>> start Data shown

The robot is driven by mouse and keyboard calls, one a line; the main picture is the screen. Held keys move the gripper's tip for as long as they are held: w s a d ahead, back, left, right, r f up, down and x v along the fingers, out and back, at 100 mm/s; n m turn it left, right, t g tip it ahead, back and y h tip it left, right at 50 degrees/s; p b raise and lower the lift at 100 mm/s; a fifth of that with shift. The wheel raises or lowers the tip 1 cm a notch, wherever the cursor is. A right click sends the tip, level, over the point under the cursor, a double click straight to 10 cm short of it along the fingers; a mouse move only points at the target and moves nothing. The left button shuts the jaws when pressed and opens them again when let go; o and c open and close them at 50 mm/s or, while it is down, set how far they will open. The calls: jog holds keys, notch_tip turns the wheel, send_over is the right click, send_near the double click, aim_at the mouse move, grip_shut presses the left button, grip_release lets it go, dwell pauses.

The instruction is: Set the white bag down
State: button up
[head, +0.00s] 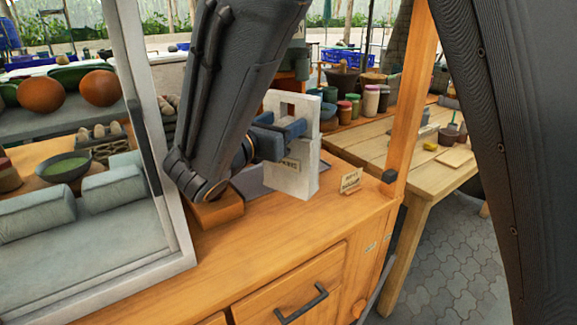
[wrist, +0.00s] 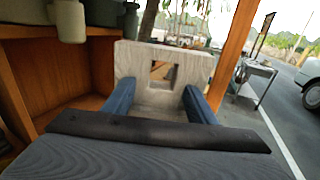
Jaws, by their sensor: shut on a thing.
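The white bag (head: 301,174) is a pale upright slab with a square handle hole near its top and a small label on its front. It stands upright at the wooden counter's right part, beside a dark grey mat (head: 250,180). I cannot tell whether its base touches the counter. My gripper (head: 281,134), with blue fingers, is shut on the bag's upper part. In the wrist view the bag (wrist: 140,75) sits between the two blue fingers of my gripper (wrist: 158,100), its hole facing the camera. Its lower part is hidden there.
The wooden counter (head: 290,245) has free room in front of the bag. A small sign (head: 350,181) stands right of it, near an orange post (head: 412,100). A glass-fronted case (head: 165,190) is at the left. Behind are jars and a wooden table (head: 400,150).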

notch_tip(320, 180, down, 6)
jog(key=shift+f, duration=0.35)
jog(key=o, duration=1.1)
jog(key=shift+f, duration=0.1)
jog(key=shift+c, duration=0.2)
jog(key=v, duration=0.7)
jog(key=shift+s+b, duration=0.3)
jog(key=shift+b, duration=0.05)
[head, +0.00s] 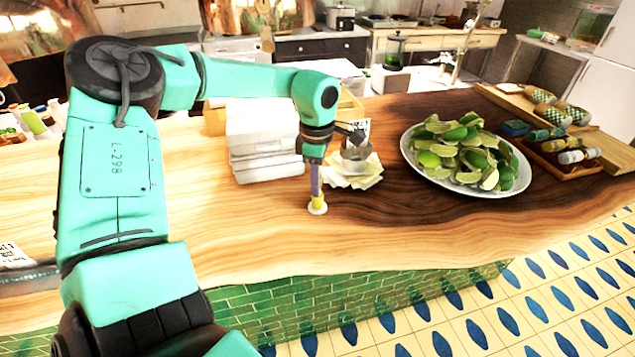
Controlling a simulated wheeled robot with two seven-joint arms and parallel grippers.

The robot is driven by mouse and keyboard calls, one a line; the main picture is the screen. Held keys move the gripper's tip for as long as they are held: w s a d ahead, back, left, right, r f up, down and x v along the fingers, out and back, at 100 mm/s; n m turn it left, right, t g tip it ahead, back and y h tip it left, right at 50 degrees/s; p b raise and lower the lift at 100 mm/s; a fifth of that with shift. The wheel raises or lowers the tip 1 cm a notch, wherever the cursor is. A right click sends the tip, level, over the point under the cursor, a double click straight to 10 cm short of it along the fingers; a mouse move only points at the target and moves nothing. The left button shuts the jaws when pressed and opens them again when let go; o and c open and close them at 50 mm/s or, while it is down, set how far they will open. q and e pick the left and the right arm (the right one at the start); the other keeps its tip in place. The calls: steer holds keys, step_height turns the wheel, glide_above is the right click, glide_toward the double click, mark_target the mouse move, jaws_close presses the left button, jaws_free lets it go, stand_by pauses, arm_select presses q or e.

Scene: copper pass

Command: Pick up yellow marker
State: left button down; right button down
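My left arm comes in from the left and reaches over the wooden counter. My left gripper (316,188) points straight down near the counter's middle. A small yellow piece (318,203) with a pale, round lower end shows right at its tip, at the counter surface; it looks like the yellow marker. The fingers appear narrow and close together above it. I cannot tell whether they grip it or only touch it, and its upper part may be hidden by them. My right gripper is not in view.
A plate of limes (412,163) is to the right, with a wooden tray (560,168) beyond. The counter's front is clear.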

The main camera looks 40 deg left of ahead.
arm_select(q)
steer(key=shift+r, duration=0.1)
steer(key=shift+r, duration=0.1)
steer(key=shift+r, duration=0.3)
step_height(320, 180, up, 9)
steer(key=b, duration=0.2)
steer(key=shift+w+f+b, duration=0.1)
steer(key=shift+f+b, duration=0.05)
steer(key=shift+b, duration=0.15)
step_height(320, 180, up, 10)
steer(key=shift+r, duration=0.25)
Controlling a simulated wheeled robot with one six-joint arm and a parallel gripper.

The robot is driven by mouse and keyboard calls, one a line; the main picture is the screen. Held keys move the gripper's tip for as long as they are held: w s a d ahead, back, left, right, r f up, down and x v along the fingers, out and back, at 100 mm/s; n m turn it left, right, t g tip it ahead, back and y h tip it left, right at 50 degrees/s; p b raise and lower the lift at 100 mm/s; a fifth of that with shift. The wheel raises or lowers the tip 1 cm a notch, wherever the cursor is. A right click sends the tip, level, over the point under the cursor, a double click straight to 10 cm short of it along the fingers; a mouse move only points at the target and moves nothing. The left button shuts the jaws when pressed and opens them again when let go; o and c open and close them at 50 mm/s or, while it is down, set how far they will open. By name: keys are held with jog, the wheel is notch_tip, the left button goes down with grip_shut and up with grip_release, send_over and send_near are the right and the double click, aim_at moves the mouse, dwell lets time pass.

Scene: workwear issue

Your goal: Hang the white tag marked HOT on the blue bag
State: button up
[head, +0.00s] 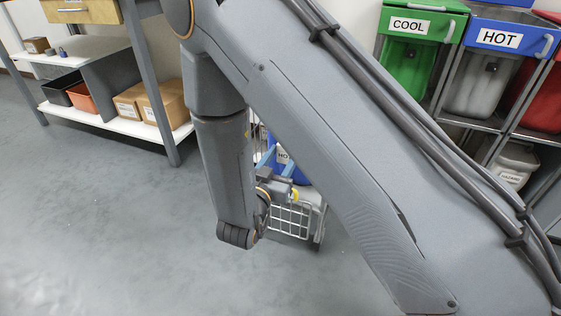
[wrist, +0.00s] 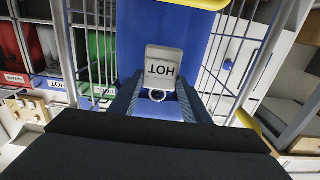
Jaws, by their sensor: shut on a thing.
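The white tag marked HOT (wrist: 163,62) is between the fingertips of my gripper (wrist: 158,92) in the wrist view. Its lettering shows upside down and a small ring shows at its lower end. My gripper is shut on it. The blue bag (wrist: 165,25) fills the view right behind the tag; I cannot tell whether they touch. In the head view the blue bag (head: 303,178) is partly hidden by my arm. A small white patch with letters (head: 284,156) shows against it. My gripper is mostly hidden there.
A wire cart (head: 290,220) stands around the blue bag, with bars on both sides in the wrist view. Labelled green COOL (head: 405,50) and blue HOT (head: 495,40) bins stand on a rack at right. A shelf with boxes (head: 165,102) is at left. The floor between is clear.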

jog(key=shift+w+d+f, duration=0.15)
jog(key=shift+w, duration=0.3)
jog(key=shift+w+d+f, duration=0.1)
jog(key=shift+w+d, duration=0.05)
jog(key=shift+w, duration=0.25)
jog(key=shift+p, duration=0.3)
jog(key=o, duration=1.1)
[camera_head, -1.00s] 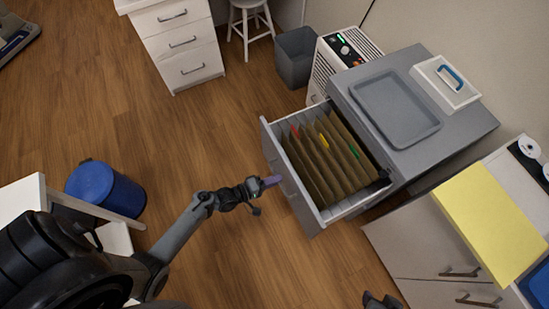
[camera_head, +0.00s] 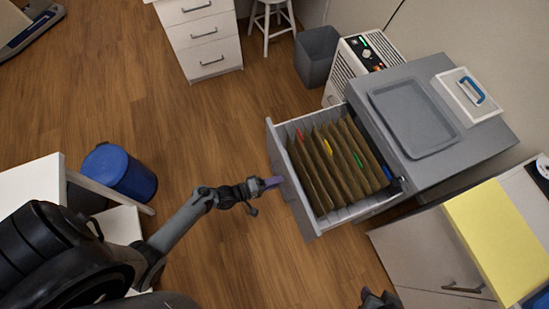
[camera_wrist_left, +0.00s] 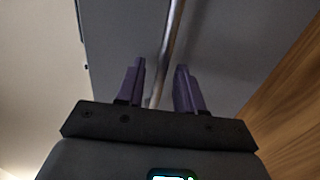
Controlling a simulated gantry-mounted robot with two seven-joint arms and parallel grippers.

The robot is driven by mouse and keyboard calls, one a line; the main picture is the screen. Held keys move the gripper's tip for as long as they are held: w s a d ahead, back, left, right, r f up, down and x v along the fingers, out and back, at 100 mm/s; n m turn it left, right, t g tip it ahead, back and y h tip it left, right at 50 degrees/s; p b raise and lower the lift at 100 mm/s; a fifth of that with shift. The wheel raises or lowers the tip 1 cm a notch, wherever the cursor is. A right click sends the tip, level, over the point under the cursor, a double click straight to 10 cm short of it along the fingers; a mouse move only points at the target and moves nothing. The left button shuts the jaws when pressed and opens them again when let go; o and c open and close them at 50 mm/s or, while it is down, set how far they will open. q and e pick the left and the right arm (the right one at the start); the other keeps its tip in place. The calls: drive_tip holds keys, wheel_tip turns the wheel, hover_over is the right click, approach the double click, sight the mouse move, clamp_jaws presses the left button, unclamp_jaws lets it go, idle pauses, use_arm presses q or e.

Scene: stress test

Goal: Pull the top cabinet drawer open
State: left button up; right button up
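The grey cabinet (camera_head: 485,138) stands right of centre in the head view. Its top drawer (camera_head: 287,196) is pulled well out and holds several brown hanging folders (camera_head: 335,165) with coloured tabs. My left gripper (camera_head: 273,183) is at the drawer's front face. In the left wrist view, the purple fingers of my left gripper (camera_wrist_left: 160,88) are apart, on either side of the metal handle bar (camera_wrist_left: 172,45), against the grey drawer front (camera_wrist_left: 120,35). A gap shows between bar and fingers. Part of my right gripper (camera_head: 378,299) shows at the bottom edge; its fingers are unclear.
A grey tray (camera_head: 412,115) and a white box with blue handle (camera_head: 470,92) sit on the cabinet. A white cupboard with a yellow top (camera_head: 500,235) stands at the lower right. A blue bin (camera_head: 120,172) stands left. Wooden floor before the drawer is clear.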

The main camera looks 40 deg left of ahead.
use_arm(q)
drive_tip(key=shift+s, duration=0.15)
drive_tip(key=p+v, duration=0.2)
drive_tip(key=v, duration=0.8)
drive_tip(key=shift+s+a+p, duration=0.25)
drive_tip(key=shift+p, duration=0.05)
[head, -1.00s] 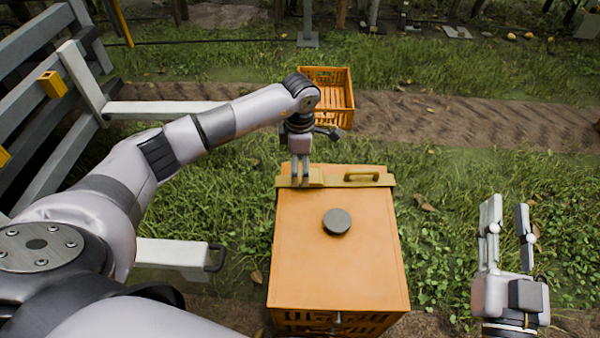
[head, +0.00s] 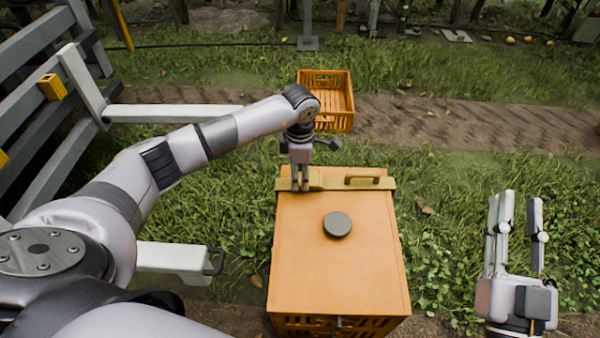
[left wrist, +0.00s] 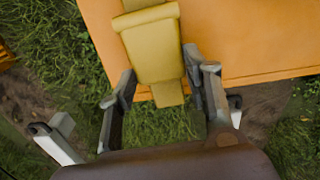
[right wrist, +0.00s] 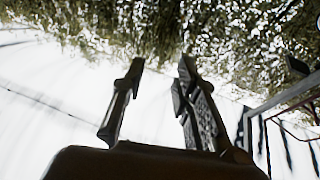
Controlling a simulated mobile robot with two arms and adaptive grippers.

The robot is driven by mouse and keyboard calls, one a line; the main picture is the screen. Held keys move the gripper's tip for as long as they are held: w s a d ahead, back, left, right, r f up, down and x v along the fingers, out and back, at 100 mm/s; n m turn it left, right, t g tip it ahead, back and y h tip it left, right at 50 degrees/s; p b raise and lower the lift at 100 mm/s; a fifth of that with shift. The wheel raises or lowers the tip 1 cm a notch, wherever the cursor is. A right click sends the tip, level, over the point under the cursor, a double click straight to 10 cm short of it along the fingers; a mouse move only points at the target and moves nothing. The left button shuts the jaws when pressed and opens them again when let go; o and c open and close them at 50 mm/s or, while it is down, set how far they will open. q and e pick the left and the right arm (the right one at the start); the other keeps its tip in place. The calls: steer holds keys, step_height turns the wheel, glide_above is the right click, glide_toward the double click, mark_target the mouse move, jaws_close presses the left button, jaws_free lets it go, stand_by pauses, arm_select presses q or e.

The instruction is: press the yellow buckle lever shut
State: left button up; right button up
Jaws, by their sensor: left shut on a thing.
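The yellow buckle lever (head: 316,179) lies on a yellow strap (head: 336,184) across the far end of the orange crate's lid (head: 300,252). In the left wrist view the lever (left wrist: 153,45) is a blocky yellow piece between my left fingers. My right gripper (head: 520,200) is open and empty, off to the right of the crate.
An open orange crate (head: 342,120) sits beyond on the dirt strip. A grey rail fence (head: 35,45) is at left. Grass surrounds the crate.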

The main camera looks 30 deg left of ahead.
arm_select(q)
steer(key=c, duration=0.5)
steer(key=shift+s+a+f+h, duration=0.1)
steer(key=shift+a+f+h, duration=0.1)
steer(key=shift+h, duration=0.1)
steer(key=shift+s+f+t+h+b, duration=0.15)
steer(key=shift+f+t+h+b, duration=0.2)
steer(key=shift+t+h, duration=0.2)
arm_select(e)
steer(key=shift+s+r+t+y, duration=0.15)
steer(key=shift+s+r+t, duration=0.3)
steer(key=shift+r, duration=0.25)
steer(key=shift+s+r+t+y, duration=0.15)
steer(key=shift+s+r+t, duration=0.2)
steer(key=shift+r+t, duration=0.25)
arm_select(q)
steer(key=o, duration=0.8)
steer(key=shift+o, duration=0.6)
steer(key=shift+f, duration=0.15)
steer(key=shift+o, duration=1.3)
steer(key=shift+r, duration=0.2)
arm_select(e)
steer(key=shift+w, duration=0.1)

>> end Data shown

Written problem: Of the lines in the records, how many contain the word "parallel"? Answer with the number and nothing else.

Task output: 3